Task to carry out:
Wherever the word "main" shows up in a line, please copy that line.

%%

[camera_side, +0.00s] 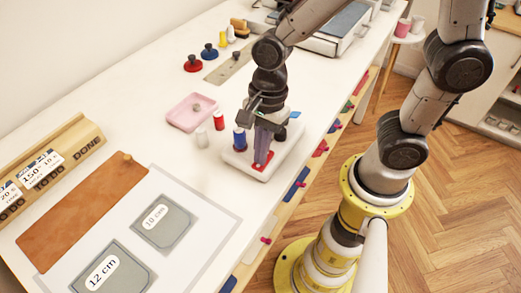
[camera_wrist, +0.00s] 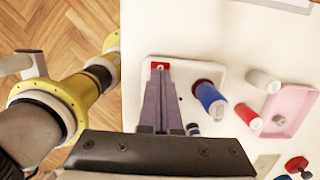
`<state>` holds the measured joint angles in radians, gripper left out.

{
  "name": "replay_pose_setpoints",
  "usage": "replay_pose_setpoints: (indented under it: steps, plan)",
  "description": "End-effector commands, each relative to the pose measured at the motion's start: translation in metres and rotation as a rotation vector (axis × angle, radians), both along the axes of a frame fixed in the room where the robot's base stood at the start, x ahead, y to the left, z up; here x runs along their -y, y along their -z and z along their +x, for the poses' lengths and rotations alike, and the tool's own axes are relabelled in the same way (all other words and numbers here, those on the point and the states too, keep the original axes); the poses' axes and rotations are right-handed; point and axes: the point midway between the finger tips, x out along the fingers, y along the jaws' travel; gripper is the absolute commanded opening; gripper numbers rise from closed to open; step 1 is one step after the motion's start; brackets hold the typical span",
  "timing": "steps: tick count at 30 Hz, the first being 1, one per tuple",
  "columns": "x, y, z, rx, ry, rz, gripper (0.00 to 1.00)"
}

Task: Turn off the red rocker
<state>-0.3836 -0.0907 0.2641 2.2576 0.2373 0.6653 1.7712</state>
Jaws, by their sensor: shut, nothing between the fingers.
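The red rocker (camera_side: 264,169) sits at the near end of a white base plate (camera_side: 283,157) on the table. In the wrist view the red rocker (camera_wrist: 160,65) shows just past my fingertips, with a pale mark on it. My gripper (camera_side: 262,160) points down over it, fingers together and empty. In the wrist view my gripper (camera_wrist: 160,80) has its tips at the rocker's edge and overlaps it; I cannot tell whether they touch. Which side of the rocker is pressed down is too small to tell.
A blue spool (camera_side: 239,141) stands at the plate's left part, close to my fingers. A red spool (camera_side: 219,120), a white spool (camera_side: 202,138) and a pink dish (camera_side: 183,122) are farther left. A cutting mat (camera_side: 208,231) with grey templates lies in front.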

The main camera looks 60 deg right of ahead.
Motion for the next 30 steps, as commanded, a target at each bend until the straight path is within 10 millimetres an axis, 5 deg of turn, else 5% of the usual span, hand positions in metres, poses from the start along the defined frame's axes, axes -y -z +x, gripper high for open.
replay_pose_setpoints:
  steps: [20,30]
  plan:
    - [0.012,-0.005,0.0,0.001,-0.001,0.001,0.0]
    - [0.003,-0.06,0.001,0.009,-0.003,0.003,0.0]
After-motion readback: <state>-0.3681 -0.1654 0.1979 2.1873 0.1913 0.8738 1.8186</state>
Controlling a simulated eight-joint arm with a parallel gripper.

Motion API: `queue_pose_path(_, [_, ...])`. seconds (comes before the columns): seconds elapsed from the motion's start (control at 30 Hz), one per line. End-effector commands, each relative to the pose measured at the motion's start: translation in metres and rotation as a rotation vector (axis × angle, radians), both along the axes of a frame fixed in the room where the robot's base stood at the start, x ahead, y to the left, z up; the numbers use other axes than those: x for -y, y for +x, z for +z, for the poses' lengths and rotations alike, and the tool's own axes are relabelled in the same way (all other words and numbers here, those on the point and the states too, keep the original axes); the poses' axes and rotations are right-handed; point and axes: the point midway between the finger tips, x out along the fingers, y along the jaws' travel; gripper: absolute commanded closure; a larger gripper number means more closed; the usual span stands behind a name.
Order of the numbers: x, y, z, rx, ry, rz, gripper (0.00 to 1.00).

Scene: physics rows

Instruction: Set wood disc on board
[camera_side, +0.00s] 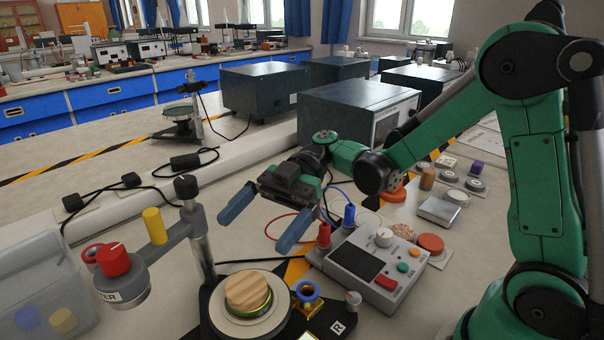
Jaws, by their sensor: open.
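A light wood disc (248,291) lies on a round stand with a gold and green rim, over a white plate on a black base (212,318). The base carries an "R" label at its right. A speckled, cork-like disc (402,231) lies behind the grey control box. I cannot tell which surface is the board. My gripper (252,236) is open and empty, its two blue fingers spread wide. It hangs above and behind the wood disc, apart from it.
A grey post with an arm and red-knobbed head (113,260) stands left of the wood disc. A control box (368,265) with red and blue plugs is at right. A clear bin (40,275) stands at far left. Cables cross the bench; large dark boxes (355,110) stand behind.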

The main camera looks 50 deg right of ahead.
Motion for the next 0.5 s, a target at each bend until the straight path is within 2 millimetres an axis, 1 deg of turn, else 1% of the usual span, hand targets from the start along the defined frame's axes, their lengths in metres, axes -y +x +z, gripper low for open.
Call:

%%

Solved problem:
The main camera looks 60 deg right of ahead.
The main camera looks 50 deg right of ahead.

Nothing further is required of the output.